'Mobilising Memories: Protestant and Unionist Victims Groups and the Politics of Victimhood in the Irish Peace Process', in Paul Gready ed, Political Transition: Politics and Cultures, London and Sterling, VA: Pluto, 2003, pp127 - 47
This essay was the first published outcome of my 'Cultural Memory and the Irish Troubles' project. It originated in a paper delivered at the 'Cultures of Political Transition: Memory, Identity and Voice' conference held at the School of Advanced Study, University of London, in September 2000. This enabled me to frame my work in the terms of wider debates about the relationship between grassroots organisations of victims and survivors and state-sponsored mechanisms for dealing with the past, in contexts including the Southern Cone of Latin America, Guatemala, South Africa, and the former Yugoslavia. The essay formulated an argument about the role of the official Northern Ireland Victims Commission in structuring the terms of the Irish debate about the victims of violence, and the contesting of this framework by Unionist as well as nationalist victims groups, that was refined and extended in my monograph, 'Making Peace with the Past?' (Output 1).

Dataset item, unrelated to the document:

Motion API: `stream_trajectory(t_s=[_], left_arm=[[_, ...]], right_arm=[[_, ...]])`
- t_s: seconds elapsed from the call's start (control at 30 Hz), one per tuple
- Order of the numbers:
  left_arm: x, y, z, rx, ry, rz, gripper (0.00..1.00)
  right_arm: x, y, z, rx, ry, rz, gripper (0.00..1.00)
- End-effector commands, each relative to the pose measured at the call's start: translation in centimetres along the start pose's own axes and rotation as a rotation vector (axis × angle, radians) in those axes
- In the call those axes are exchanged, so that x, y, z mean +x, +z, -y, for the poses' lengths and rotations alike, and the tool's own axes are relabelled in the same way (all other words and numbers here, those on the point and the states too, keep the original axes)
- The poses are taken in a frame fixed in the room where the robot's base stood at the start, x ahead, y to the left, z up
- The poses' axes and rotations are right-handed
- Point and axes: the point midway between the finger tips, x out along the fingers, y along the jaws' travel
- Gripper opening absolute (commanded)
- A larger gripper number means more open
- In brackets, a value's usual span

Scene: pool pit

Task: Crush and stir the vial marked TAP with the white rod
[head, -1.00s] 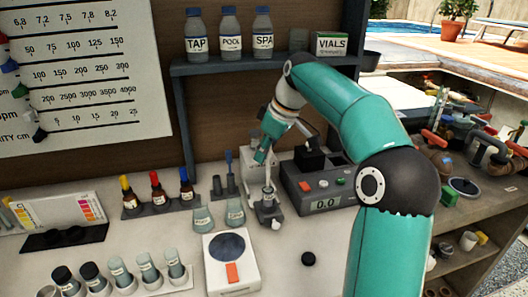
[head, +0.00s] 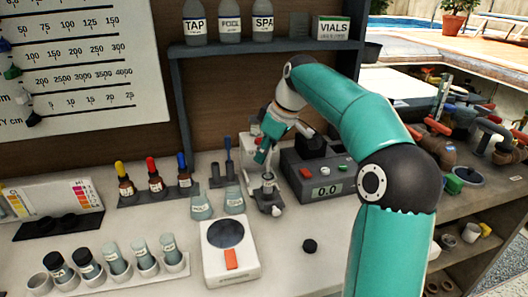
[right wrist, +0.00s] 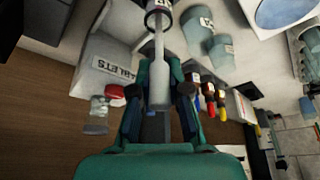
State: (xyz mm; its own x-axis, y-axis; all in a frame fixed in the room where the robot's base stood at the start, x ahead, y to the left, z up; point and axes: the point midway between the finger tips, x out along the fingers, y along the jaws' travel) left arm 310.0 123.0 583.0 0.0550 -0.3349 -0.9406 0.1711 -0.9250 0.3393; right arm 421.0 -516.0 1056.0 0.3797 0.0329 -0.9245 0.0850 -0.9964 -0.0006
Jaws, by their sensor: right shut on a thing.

Throughout the project, I have used workshops, seminars and conferences as a means to formulate and test my developing arguments and analyses, and to benefit from the critical feedback of colleagues working on cognate areas and relevant debates. In total I have presented some twenty-four such papers in diverse fora ranging from international conferences and colloquia in Britain, Australia, Canada, South Africa, the USA, and various European countries, to a workshop on 'Trauma and Memory in the Twentieth Century' to mark Holocaust Commemoration Day 2006 in Brighton, and events in London organised by the Cultural Memory Seminar and History Workshop. A number of these papers have given rise to publications (see Bibliography).
This essay has been cited in the journal Ethnos by Northern Irish cultural anthropologists working on similar themes to my own (Hastings Donnan and Kirk Simpson, ‘Silence and Violence among Northern Ireland Border Protestants’, vol 72 no 1 March 2007, pp5 - 28).